Supplied records
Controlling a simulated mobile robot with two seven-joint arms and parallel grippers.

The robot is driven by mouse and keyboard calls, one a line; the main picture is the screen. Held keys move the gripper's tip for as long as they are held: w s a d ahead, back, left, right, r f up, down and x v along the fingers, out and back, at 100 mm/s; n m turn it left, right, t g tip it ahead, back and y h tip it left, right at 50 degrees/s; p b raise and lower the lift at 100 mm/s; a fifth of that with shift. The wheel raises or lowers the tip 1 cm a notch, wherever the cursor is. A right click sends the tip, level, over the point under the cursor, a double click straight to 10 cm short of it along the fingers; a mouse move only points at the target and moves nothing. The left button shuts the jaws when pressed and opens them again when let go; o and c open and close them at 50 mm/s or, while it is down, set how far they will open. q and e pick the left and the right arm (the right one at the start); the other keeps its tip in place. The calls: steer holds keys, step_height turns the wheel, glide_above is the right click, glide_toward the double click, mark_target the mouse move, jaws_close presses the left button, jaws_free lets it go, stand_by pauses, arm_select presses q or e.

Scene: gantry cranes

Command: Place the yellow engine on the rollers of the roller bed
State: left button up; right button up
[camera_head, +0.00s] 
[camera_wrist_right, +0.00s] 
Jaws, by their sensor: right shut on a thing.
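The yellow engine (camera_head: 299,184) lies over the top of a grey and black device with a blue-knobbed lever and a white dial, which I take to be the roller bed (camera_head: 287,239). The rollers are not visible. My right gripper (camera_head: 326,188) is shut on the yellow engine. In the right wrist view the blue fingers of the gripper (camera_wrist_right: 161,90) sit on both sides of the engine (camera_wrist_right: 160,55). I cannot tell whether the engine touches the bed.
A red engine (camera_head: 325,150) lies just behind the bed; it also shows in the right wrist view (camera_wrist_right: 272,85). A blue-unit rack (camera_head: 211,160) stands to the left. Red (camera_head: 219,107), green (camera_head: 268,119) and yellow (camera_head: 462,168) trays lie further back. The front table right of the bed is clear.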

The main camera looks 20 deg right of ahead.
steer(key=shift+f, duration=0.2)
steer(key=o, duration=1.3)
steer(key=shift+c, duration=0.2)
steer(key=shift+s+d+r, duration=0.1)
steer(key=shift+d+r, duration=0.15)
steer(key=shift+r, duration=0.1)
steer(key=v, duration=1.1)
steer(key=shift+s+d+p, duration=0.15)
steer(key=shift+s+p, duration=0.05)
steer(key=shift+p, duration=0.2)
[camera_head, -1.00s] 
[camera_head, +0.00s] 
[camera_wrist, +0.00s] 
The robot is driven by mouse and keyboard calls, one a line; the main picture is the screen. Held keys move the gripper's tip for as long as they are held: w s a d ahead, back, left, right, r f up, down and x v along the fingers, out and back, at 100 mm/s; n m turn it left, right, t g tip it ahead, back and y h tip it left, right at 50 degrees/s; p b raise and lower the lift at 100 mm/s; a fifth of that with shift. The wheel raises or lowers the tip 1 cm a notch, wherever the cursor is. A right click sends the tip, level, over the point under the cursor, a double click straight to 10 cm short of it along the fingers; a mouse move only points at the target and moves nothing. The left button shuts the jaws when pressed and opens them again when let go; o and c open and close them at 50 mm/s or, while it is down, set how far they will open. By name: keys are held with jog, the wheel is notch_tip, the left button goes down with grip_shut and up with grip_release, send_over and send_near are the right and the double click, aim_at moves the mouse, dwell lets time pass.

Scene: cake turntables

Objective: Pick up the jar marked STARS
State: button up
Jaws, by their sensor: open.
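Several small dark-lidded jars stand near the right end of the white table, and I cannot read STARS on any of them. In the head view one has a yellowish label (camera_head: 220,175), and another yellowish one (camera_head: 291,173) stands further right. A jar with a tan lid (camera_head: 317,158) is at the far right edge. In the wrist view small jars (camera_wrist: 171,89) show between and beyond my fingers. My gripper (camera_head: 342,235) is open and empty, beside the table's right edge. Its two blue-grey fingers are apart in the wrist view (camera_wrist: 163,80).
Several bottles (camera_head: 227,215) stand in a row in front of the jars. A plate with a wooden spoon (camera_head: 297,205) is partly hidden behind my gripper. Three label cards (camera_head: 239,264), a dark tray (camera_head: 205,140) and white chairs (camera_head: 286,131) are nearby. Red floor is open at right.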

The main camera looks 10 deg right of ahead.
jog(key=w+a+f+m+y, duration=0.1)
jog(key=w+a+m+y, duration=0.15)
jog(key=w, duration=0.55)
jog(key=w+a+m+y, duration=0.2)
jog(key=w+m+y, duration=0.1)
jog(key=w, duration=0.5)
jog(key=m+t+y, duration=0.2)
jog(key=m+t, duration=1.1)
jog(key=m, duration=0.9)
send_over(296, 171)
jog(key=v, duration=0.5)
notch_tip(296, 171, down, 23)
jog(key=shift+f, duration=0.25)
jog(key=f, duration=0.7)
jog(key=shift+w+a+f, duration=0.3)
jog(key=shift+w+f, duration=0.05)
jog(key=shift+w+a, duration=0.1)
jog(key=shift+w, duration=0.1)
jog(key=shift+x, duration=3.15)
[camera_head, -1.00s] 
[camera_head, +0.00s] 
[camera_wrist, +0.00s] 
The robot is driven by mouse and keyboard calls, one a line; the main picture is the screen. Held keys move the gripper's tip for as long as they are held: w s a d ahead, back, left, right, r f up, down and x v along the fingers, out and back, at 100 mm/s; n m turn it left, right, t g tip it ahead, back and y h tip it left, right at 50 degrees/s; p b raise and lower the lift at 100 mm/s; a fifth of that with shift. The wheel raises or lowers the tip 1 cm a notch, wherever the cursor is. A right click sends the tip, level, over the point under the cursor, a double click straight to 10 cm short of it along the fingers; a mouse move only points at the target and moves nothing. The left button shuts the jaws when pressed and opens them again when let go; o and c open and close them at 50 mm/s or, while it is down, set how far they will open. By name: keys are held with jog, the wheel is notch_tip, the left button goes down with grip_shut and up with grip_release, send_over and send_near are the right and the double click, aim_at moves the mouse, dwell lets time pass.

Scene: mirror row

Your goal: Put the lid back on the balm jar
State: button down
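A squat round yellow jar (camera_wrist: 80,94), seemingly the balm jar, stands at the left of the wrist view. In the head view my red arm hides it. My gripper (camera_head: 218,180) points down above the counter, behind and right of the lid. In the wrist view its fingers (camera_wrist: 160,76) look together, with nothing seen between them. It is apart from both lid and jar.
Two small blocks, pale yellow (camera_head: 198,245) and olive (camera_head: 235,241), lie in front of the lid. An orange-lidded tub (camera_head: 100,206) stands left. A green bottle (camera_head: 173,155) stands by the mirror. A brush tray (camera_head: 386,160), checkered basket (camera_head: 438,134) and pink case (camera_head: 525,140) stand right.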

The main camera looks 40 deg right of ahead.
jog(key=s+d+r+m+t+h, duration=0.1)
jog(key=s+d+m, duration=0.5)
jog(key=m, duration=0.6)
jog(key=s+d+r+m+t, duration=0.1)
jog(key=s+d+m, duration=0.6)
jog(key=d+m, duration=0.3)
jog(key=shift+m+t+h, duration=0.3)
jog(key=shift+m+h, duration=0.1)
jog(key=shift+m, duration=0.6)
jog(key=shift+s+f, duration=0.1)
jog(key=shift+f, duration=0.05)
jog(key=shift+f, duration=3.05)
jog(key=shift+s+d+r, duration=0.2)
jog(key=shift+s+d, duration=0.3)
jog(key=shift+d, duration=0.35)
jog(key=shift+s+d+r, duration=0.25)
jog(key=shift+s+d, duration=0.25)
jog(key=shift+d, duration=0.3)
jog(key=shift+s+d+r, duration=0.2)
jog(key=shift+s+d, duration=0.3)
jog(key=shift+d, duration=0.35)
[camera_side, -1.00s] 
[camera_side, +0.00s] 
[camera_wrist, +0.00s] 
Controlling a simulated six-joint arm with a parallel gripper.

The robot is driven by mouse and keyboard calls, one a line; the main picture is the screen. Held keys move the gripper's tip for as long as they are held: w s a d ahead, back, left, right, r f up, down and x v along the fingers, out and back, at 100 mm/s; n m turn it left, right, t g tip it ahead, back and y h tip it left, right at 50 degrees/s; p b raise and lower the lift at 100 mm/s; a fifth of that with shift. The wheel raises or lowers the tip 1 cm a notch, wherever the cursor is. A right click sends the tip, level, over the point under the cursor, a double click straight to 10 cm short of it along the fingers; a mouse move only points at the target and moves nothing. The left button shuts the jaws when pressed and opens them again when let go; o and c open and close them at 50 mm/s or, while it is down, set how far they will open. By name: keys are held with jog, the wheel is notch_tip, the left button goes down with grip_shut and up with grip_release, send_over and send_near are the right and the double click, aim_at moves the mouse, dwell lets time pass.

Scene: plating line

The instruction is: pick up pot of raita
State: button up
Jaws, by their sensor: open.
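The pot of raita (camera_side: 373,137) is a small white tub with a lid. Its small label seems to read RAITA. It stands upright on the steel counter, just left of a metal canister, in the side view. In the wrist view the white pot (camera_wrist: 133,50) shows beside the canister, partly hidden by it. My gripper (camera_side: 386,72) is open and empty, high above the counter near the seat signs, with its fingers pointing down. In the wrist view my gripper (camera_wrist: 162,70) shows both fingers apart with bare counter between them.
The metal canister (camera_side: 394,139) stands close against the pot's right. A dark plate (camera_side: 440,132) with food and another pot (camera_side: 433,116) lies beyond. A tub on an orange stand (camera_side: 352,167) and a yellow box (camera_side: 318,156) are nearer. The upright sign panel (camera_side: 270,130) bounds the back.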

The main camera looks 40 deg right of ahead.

To do
Pick out the lines that contain "joint" and copy them.

Full output
Controlling a simulated mobile robot with two seven-joint arms and parallel grippers.
Controlling a simulated six-joint arm with a parallel gripper.

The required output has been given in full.